The Jewish community appears galvanized and mobilized around gun control, perhaps in part because of last August’s shooting at the North Valley Jewish Community Center in Granada Hills, Calif.
That incident, with the nationally televised images of a daisy chain of children being led away from the center by policemen, actually gave Dees-Thomases the idea for the Million Mom March.
Legislators in Washington, however, are unlikely to do more than listen to the demands of the marchers, as the chance of any gun control legislation passing this session is minimal.
A major bill on gun control has been languishing in Congress for more than nine months.

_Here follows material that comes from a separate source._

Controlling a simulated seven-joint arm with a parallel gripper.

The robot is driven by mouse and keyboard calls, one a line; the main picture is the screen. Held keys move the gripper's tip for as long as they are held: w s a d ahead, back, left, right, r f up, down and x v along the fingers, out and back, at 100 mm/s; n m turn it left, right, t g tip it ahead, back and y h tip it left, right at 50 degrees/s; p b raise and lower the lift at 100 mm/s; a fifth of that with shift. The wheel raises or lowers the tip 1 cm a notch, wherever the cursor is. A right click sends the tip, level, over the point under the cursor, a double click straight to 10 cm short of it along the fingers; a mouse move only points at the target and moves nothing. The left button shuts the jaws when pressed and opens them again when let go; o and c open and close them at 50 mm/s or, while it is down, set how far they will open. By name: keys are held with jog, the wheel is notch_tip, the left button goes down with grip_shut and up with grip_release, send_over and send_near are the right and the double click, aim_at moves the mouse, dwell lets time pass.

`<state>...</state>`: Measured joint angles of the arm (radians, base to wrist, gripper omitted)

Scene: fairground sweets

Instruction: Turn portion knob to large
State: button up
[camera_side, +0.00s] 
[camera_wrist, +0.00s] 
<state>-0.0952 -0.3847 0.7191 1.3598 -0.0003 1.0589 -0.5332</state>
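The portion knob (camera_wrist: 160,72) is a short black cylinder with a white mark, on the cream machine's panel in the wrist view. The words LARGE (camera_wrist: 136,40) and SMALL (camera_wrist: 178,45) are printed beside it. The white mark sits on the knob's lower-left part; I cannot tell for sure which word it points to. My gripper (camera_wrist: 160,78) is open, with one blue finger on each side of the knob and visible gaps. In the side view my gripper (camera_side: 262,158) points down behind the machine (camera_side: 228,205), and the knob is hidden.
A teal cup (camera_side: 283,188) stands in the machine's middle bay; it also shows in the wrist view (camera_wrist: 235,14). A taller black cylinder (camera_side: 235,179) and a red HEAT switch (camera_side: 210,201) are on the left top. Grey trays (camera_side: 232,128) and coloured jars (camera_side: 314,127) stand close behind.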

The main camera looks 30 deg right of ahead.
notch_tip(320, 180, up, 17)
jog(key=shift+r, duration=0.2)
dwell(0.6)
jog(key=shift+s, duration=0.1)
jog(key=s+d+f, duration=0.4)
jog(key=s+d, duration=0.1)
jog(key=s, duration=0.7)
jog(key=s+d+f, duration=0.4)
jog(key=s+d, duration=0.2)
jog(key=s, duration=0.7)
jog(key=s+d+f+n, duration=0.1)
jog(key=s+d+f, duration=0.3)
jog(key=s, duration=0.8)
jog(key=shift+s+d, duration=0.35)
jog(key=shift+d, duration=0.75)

Nevertheless, people like Gail Powers of Los Angeles believe the issue will be a decisive one in congressional races.
Powers, whose son was in a classroom at the North Valley JCC during the shooting, got involved because she didn’t want another parent to experience the fear she did.

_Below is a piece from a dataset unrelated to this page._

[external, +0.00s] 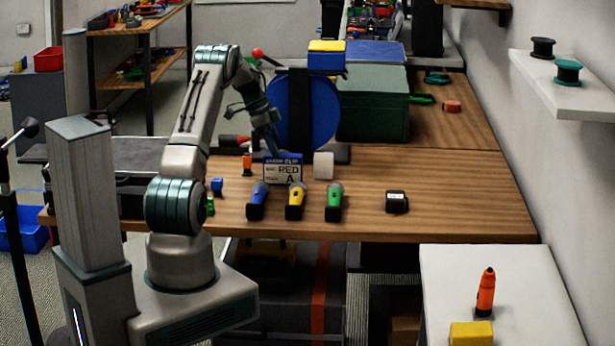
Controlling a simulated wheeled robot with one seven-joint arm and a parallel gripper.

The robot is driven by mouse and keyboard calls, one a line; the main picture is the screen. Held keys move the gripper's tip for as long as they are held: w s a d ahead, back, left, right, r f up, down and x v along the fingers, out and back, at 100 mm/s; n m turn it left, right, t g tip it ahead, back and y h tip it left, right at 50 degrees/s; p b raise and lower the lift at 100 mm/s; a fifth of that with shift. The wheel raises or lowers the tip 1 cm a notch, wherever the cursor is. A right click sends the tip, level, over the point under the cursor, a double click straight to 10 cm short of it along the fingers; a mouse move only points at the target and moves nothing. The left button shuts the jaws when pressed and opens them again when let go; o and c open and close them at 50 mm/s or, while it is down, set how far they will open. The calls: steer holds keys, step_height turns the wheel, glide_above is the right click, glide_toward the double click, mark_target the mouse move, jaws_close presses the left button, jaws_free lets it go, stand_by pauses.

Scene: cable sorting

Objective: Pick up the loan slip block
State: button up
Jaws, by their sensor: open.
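The loan slip block (283,170) is a small upright card-like block with a blue top band and the words "RED A" on a white face. It stands on the wooden workbench (450,200), behind a row of coloured flashlights. My gripper (275,148) points down just above and slightly left of the block's top edge. It is open. Its fingertips are small and dark here, and I cannot tell whether they touch the block.
Blue (258,200), yellow (296,200) and green (334,201) flashlights stand in front of the block. A white block (323,165) is close on its right, an orange item (247,164) on its left. A big blue disc (325,110) rises behind. The bench's right side is mostly clear.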

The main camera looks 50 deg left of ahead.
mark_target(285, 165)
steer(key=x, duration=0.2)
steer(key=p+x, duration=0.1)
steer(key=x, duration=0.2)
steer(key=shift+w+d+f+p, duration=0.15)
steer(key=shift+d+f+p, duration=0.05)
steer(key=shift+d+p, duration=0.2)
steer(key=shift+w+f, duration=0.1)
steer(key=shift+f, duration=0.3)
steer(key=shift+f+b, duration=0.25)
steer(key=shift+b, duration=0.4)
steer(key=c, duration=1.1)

She said she is “amazed and astonished” at the unity of the different Jewish movements on this issue.
Powers started out as an “e-mail person” for the march. She later got more involved, becoming the California coordinator and the western region coordinator for the march, and helped bring more than a thousand people to Washington.
The North Valley JCC shooting had also brought the issue home for Bayer.

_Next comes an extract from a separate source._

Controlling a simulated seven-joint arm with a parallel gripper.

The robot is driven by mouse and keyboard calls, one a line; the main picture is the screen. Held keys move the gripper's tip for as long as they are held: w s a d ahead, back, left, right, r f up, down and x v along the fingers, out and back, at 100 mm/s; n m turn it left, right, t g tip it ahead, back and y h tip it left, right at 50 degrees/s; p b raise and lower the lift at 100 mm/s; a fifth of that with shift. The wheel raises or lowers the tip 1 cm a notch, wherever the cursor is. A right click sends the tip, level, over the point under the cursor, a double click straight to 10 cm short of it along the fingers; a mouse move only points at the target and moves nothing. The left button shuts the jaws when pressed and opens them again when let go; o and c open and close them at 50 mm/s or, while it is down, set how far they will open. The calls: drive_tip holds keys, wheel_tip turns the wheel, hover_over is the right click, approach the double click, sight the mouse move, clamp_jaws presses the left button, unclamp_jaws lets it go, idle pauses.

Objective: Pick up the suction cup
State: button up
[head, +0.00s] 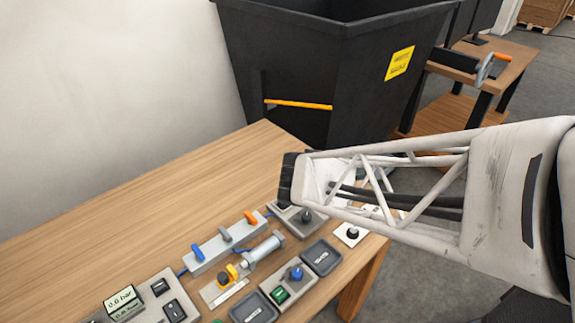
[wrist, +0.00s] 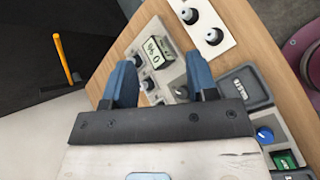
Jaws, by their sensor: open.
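Small round dark parts with pale tops, which look like the suction cups, sit on a white plate. The wrist view shows two of them, one (wrist: 190,15) at the top and another (wrist: 213,36) beside it. The head view shows one dark cup (head: 352,233) on the plate near the table's right edge; my arm covers part of that area. My gripper (wrist: 160,72) is open, its two blue fingers apart, with nothing held. It is over a grey device with a display (wrist: 156,51), short of the white plate in the wrist view. The head view does not clearly show the fingers.
The wooden table (head: 130,205) holds a valve block (head: 224,247), a grey cylinder (head: 264,247), dark trays (head: 321,257), a blue knob (head: 296,272) and a pressure display (head: 122,303). A large black bin (head: 290,60) stands behind. The table's left part is clear.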

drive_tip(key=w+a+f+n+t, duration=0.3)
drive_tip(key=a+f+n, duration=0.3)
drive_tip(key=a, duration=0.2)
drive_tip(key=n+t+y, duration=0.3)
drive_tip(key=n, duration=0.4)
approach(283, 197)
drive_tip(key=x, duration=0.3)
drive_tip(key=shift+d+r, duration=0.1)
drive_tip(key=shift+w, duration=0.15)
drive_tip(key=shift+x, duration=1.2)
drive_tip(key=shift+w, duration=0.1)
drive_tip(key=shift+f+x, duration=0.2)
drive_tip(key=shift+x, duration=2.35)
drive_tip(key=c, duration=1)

“This is not just something that happens to other people,” she learned.
Bayer joined more than 500 Hadassah members, some wearing personalized white-and-pink “Million Mom March” T-shirts.
Small groups representing synagogues or Jewish organizations from around the country came with banners and signs, dotting the mall grounds.
Members of Temple Sholom in Broomall, Pa., clustered around their sign: “Whoever saves ONE life, it is as if he saved the ENTIRE world. CONTROL GUNS…SAVE THE WORLD!”
Most Jewish marchers proudly sported “Million Mom March” pins and T-shirts, which show pink flowers wrapped around and shooting out of a gun.
Rabbi Eric Yoffie, president of the Reform movement’s Union of American Hebrew Congregations, who spoke at the rally, said gun control is a compelling issue in the Jewish community, but until now it hasn’t translated into anything concrete.
“Now I hope it will make its way into the Jewish consciousness and the Jewish legislative agenda,” Yoffie told JTA.
Yoffie also encouraged coalition-building on gun control. “We’re too small to make the change ourselves,” he said.
Addressing the rally, he said, “We are ready for a knockdown, drag-out, no-holds-barred battle against the NRA, which is the real criminals’ lobby in this country, and which is drenched in the blood of murdered children.”
At an interfaith service just before the rally and march began, Rabbi Marc Israel of the Reform movement’s Religious Action Center urged more action from the Jewish community, saying it is not enough to avoid violence, but people must be “rodfei shalom,” pursuers of peace.
“True peace can only be found when our families and our communities are complete, when gun violence no longer shatters our lives and the lives of our loved ones,” he said.
Smaller rallies were held in some 70 other communities around the country, including several in California.
In Oakland, Calif., Jewish involvement was significant at a rally of an estimated 3,000 to 5,000 people — from the shofar that sounded a call to action to the cutting-edge Jewish rock sounds of singer Bruce Burger, better known as RebbeSoul.
Carol Kingsley, the widow of former regional president of the American Jewish Congress, Jack Berman, gave a moving speech in which she spoke of her husband’s death.
Berman was killed during a 1993 mass shooting in San Francisco.
“People who are shot are not the only victims,” said Kingsley, who now heads the AJCongress’s Jack Berman Advocacy Center. “There are also those who are left behind — there is long suffering, deep pain.”
Among the audience, there were those who attended because of their own experience with gun violence.
For Lisa Cohen, chair of the South Peninsula Jewish Community Relations Council, the fact that the march took place on Mother’s Day was especially poignant.
“My mother committed suicide with a handgun when I was 15,” Cohen said. “If she hadn’t had that gun, I think that maybe we could have got her the help she needed.”
In Los Angeles, as in Washington, opponents of gun control held a counterdemonstration under the banner of the Second Amendment Sisters.
There was no contact between the opposing sides, separated by police cordons, but some Million Mom participants expressed resentment at signs trying to link their cause to the Holocaust. One sign at the counterdemonstration showed a large Star of David with the words, “Never Again.”
Another proclaimed: “Nazis Had Gun Control.”
In Louisville, Ky, the local Jewish community relations council and several synagogues recruited participants for both the Louisville rally, which drew 300 people, and the march in Washington.
A delegation of 17 from Louisville, led by Rabbi Gaylia Rooks, opted for the big event in Washington.
(JTA correspondent Tom Tugend in Los Angeles, the Jewish Bulletin of Northern California and the Community of Louisville, Ky., contributed to this report.)